Quote exactly, and only, the lines from the one with "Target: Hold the" down to the one with "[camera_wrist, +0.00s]", both included.
--- Start Exercise input ---
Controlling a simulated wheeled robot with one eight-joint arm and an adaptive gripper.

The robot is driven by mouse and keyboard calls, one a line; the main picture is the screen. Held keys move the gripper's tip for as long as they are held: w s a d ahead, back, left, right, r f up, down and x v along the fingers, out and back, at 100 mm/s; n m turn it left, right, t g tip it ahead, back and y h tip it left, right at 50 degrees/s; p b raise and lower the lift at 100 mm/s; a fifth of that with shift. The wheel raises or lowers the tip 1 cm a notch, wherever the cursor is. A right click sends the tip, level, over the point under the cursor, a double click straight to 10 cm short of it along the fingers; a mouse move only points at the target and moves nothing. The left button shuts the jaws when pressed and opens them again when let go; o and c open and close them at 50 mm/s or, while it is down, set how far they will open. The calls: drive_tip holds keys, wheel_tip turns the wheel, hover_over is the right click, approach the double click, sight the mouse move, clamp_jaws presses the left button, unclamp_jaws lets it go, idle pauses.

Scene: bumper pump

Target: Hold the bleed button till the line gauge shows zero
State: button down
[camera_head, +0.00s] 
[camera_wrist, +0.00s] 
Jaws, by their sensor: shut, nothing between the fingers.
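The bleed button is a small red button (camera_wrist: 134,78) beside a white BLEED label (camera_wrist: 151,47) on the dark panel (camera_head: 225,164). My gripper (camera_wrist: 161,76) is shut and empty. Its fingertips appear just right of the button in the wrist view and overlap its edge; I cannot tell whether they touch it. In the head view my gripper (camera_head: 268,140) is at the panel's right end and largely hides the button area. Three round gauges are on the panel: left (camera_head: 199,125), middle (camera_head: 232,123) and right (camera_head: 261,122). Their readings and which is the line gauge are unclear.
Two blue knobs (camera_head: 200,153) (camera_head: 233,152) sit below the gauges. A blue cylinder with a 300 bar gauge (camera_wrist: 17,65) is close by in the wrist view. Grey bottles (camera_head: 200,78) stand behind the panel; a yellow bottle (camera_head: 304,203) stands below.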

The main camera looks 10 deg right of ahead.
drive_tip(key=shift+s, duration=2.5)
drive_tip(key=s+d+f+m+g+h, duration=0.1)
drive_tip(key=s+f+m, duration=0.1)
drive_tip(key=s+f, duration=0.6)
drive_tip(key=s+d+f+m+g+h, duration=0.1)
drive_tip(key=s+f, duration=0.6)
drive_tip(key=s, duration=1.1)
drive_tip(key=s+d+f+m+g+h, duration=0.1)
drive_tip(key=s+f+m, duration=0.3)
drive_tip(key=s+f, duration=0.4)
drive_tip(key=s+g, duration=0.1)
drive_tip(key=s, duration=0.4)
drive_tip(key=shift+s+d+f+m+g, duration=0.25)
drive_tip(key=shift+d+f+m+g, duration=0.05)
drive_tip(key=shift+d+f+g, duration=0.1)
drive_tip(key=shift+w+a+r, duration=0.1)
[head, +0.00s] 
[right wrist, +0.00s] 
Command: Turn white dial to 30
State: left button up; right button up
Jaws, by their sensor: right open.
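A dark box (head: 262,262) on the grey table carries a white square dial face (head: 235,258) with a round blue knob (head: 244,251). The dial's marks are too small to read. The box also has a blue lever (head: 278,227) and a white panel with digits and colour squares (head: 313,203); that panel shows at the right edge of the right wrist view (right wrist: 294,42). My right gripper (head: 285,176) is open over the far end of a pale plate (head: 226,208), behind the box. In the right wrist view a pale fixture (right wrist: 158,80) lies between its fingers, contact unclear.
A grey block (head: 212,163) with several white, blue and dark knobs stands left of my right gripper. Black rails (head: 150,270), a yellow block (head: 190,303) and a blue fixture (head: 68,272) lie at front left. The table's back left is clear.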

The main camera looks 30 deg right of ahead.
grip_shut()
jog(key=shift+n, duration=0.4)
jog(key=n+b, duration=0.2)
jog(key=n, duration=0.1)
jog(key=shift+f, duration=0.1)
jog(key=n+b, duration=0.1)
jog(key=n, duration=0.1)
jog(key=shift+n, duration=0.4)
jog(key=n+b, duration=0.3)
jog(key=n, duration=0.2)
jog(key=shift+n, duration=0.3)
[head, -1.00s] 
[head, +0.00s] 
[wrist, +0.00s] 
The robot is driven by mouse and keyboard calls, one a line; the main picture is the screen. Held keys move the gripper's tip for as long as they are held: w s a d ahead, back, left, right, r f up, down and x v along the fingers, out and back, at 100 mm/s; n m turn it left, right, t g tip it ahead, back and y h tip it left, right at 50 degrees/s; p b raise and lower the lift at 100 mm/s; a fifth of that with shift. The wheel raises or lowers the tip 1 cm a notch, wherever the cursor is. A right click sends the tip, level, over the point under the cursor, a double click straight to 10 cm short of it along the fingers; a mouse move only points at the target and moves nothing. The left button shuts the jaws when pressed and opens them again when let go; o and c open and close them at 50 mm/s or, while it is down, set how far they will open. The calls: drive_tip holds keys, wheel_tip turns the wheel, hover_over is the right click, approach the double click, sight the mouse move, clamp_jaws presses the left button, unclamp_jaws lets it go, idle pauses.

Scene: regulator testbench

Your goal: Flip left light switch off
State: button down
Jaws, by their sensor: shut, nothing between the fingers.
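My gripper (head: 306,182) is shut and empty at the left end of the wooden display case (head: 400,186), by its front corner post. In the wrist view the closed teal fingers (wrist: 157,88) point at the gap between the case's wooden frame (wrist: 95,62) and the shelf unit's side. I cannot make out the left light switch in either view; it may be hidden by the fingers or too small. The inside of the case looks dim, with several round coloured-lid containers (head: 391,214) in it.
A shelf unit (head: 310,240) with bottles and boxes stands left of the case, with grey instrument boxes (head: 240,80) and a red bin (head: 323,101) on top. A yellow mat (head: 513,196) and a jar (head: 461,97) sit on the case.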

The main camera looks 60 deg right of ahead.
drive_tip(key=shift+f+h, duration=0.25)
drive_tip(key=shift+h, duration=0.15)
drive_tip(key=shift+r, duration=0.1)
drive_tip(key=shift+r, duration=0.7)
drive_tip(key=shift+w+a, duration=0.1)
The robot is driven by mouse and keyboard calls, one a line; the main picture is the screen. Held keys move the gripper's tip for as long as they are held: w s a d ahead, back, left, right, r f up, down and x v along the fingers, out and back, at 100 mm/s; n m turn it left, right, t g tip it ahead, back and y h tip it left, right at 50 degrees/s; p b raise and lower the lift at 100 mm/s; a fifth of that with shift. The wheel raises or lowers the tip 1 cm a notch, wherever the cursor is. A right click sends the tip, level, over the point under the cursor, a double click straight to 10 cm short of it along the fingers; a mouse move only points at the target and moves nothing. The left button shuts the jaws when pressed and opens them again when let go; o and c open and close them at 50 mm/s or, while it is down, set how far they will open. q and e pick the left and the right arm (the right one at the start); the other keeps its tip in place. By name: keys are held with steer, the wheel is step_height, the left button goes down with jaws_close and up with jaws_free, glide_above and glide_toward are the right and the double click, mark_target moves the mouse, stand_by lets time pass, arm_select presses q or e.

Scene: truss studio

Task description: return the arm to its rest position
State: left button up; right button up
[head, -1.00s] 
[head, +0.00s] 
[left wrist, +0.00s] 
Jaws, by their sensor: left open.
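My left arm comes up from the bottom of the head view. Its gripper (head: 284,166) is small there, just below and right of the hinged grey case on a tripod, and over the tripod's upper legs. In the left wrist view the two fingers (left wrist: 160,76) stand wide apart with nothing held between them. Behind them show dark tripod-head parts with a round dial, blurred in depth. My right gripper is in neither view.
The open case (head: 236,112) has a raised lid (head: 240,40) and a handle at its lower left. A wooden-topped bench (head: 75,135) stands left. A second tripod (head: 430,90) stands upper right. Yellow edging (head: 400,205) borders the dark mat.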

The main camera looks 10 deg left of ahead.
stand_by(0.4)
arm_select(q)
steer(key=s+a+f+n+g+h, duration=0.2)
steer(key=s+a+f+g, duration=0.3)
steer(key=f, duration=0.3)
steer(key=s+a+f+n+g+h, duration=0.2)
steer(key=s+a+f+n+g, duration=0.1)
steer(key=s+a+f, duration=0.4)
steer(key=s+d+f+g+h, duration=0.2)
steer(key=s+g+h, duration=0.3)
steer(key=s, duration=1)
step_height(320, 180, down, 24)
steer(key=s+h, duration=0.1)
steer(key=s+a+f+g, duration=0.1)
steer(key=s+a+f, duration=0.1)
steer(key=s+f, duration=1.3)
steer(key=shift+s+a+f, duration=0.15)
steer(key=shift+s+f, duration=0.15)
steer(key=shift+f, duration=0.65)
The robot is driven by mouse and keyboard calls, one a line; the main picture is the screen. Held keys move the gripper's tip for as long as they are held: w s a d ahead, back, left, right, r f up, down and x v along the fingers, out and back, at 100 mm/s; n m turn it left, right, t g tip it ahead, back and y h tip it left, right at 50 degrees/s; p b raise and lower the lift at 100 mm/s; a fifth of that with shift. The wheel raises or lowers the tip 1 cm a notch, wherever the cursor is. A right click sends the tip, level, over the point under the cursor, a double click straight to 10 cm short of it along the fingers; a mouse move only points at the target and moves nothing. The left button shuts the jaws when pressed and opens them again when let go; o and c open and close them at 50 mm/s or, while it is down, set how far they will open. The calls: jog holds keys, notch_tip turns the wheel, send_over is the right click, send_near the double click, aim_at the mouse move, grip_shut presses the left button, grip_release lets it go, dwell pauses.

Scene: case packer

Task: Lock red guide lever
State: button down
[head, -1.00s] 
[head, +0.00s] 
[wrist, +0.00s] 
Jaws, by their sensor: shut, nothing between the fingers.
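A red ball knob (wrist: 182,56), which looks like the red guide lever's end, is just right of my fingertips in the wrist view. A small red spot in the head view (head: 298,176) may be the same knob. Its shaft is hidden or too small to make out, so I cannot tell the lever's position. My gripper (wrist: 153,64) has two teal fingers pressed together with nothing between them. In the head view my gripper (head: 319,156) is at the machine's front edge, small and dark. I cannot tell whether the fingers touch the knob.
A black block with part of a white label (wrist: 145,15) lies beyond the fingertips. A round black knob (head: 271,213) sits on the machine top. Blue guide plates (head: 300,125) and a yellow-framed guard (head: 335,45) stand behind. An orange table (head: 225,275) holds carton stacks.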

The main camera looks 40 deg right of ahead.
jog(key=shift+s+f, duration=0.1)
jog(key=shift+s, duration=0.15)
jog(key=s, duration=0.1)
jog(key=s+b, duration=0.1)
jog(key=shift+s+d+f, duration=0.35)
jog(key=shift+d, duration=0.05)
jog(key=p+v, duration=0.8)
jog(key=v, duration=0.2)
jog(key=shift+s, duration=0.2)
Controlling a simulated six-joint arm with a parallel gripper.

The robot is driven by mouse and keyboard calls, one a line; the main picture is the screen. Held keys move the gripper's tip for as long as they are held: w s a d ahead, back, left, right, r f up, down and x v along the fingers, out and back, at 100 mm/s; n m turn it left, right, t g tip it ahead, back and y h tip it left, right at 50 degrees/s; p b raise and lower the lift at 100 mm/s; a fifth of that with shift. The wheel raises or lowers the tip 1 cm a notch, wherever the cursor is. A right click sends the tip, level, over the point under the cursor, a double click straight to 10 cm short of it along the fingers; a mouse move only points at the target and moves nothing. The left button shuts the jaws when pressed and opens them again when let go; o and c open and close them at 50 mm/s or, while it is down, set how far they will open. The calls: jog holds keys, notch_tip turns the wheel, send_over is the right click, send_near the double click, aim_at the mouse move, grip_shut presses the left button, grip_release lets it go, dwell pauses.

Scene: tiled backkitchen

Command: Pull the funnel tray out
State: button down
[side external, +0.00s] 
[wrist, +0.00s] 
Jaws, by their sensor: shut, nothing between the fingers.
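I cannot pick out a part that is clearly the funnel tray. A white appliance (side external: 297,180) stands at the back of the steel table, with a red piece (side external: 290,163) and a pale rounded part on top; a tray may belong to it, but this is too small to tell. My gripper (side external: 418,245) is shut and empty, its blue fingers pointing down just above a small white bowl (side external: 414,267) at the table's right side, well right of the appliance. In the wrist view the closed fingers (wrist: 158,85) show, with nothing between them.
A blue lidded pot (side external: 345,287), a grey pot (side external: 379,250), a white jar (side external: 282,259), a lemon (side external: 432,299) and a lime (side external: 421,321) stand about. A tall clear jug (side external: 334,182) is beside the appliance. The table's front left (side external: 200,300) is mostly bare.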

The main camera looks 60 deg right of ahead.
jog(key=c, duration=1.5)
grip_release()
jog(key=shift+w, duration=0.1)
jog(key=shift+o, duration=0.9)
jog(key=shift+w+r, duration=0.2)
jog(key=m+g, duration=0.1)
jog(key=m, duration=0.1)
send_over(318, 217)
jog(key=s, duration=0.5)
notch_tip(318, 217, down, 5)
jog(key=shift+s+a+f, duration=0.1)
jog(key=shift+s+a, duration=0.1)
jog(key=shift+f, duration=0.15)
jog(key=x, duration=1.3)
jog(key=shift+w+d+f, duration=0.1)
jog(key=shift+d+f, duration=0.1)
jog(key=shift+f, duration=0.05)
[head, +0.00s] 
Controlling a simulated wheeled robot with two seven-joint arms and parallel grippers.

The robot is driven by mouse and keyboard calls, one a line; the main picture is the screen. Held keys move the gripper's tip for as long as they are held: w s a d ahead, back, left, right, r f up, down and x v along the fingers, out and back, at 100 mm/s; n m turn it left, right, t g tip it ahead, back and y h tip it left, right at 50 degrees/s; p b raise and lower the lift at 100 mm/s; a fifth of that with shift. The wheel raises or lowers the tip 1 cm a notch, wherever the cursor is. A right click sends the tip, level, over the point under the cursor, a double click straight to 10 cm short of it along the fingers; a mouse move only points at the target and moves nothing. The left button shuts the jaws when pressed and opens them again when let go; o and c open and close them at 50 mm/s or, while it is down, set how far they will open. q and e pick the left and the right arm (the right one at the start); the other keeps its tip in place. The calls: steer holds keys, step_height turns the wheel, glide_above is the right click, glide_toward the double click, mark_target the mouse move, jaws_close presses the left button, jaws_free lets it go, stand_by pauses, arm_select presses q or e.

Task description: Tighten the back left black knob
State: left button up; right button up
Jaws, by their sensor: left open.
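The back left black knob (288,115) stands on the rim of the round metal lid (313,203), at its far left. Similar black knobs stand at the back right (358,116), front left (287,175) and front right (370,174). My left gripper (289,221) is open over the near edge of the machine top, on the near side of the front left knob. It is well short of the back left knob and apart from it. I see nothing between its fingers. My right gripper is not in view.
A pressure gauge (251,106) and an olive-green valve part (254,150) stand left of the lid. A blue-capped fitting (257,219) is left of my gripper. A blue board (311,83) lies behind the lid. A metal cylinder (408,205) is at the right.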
--- End Exercise input ---
» Reply:
Target: Hold the bleed button till the line gauge shows zero
State: button down
[camera_head, +0.00s] 
[camera_wrist, +0.00s] 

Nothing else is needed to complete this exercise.